In questa atmosfera drammatica le opposizioni erano divise (non vorremmo qui ricordare i poco fondati giudizi di Gramsci e di Gobetti, due future vittime del regime fascista) e i socialisti ancora di più. I gradualisti guidati da Filippo Turati, infatti, il 3 ottobre 1922 erano stati espulsi dalla debole maggioranza massimalista del XIX congresso del Psi. I riformisti seppero reagire da subito, fondando già il giorno successivo il nuovo Partito socialista unitario (Psu) con Matteotti alla  segreteria, che poteva contare su forze molto limitate. Con le parole di Matteotti lo spettacolo messo in scena al Teatro Argentina di Roma si da conto del coraggio di un uomo solo, facendo rivivere con toni coinvolgenti un momento politico terribile improntato al sopruso. Matteotti fece tutto quello che poteva per chiedere il rispetto della legalità e l’abbandono della violenza, cercando di tutelare quanto restava della democrazia con tutto il suo impegno e fino al sacrificio della vita.

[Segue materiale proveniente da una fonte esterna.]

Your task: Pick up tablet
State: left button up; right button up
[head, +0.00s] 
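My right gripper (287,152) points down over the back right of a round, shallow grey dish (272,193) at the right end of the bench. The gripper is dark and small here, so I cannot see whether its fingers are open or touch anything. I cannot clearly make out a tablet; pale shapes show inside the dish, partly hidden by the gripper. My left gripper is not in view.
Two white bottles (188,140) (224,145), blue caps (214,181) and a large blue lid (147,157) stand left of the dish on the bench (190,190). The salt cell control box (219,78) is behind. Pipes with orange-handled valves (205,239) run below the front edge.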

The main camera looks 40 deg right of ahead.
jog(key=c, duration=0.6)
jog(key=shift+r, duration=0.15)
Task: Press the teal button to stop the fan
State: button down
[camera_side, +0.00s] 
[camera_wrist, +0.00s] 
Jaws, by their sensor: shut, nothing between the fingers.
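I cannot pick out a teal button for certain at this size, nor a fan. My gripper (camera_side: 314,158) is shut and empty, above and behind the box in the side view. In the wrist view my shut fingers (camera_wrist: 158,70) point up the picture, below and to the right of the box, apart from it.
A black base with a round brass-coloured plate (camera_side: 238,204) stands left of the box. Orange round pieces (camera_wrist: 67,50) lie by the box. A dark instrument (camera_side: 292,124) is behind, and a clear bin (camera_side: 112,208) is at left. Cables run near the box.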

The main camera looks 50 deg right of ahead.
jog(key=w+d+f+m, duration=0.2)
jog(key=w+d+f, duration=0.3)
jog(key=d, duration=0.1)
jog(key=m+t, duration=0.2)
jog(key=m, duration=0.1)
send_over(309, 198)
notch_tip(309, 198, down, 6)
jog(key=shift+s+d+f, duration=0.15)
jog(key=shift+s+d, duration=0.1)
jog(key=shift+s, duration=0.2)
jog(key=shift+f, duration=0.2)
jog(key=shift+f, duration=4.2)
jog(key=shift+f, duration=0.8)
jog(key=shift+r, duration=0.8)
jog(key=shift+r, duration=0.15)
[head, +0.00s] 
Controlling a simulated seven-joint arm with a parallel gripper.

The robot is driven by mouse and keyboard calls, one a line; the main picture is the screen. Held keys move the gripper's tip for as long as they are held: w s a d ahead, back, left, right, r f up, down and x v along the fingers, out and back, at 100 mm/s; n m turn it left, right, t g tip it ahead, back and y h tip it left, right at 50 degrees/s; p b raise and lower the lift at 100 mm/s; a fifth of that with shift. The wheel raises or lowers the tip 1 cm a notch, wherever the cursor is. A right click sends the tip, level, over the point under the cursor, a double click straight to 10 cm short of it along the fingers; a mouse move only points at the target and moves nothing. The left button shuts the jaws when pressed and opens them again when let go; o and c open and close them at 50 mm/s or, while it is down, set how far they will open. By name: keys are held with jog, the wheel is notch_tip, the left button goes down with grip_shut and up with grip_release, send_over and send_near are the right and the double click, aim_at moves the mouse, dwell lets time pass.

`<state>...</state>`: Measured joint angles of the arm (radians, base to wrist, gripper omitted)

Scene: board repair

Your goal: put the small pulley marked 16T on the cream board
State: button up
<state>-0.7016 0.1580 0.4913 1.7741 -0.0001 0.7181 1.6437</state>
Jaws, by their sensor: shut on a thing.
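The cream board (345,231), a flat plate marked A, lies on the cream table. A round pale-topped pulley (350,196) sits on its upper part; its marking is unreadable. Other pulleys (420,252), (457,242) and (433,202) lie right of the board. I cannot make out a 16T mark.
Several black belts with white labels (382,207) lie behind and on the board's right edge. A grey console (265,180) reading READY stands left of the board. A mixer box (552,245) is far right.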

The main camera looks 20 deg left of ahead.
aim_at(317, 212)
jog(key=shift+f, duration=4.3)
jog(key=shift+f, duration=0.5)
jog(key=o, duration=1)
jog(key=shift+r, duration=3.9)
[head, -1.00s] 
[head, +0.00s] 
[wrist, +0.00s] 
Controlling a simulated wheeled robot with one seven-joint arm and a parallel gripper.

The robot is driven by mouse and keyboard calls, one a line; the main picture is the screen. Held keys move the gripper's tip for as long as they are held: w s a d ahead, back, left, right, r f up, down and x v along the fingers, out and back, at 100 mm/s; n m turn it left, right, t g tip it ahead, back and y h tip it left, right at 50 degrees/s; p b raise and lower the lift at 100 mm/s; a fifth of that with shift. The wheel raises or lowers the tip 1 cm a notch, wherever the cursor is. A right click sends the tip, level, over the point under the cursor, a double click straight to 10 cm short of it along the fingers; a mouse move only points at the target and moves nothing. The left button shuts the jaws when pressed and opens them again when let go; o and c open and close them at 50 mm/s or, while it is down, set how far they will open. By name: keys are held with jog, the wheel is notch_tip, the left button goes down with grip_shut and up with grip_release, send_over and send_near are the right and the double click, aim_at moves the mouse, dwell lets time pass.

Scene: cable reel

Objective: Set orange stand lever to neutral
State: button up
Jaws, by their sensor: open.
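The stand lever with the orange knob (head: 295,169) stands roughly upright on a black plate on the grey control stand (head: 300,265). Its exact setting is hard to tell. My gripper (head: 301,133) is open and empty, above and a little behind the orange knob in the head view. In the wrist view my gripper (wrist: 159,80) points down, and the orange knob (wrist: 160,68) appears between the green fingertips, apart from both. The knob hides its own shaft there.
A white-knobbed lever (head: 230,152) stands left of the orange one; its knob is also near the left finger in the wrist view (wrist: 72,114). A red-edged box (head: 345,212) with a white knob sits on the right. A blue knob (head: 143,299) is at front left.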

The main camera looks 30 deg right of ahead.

SI COMPRENDE TUTTO CON CHIAREZZA

Dal palcoscenico tutto questo si comprende con chiarezza e la voce di Matteotti, oggi come cento anni fa, parla ancora a tutti noi. È questo il merito principale della rappresentazione teatrale, uno spettacolo è stato prodotto con il sostegno della Presidenza del Consiglio dei ministri, Struttura di missione anniversari nazionali ed eventi sportivi nazionali e internazionali, nell’ambito dei progetti per iniziative connesse alla celebrazione della figura di Giacomo Matteotti, con il supporto di Regione Autonoma Friuli Venezia Giulia, della Fondazione Vincenzo Casillo e con il patrocinio di Fondazione di Studi Storici Filippo Turati Onlus; oltre alla Fondazione Giacomo Matteotti e al Comune di Fratta Polesine, con il  patrocinio di Roma Capitale.